#### Data block:
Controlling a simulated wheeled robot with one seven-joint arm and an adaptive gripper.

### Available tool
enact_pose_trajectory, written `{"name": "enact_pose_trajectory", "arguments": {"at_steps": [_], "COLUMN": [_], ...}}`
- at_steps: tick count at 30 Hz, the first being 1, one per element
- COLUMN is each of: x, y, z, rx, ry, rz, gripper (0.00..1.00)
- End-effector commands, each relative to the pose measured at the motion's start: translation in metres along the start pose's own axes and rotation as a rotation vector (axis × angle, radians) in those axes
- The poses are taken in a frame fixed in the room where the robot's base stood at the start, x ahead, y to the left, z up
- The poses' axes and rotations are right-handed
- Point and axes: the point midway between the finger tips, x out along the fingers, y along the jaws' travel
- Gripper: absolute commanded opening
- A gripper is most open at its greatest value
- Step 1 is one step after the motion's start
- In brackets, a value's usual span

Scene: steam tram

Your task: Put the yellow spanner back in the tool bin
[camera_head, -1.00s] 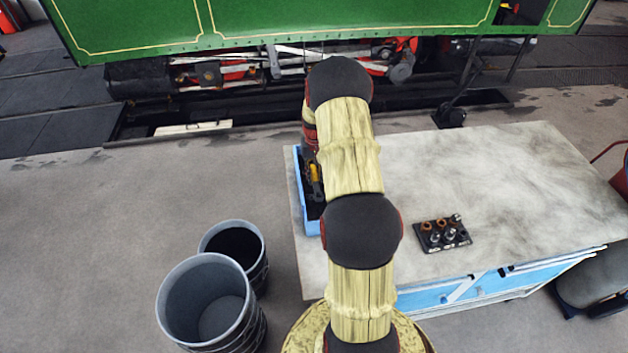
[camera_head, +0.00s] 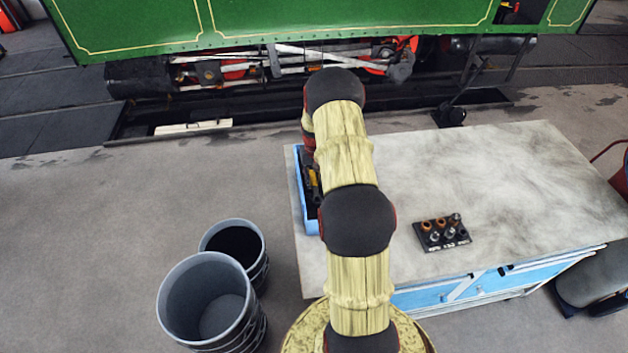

#### Directive:
Starting at the line that holds "- Gripper: absolute commanded opening", repeat every line through the end of the listing exactly as written, skipping any picture.

#### Solved exercise:
- Gripper: absolute commanded opening
- A gripper is most open at its greatest value
- Step 1 is one step after the motion's start
- In brackets, a value's usual span

Scene: steam tram

Your task: Put the yellow spanner back in the tool bin
[camera_head, -1.00s] 
[camera_head, +0.00s] 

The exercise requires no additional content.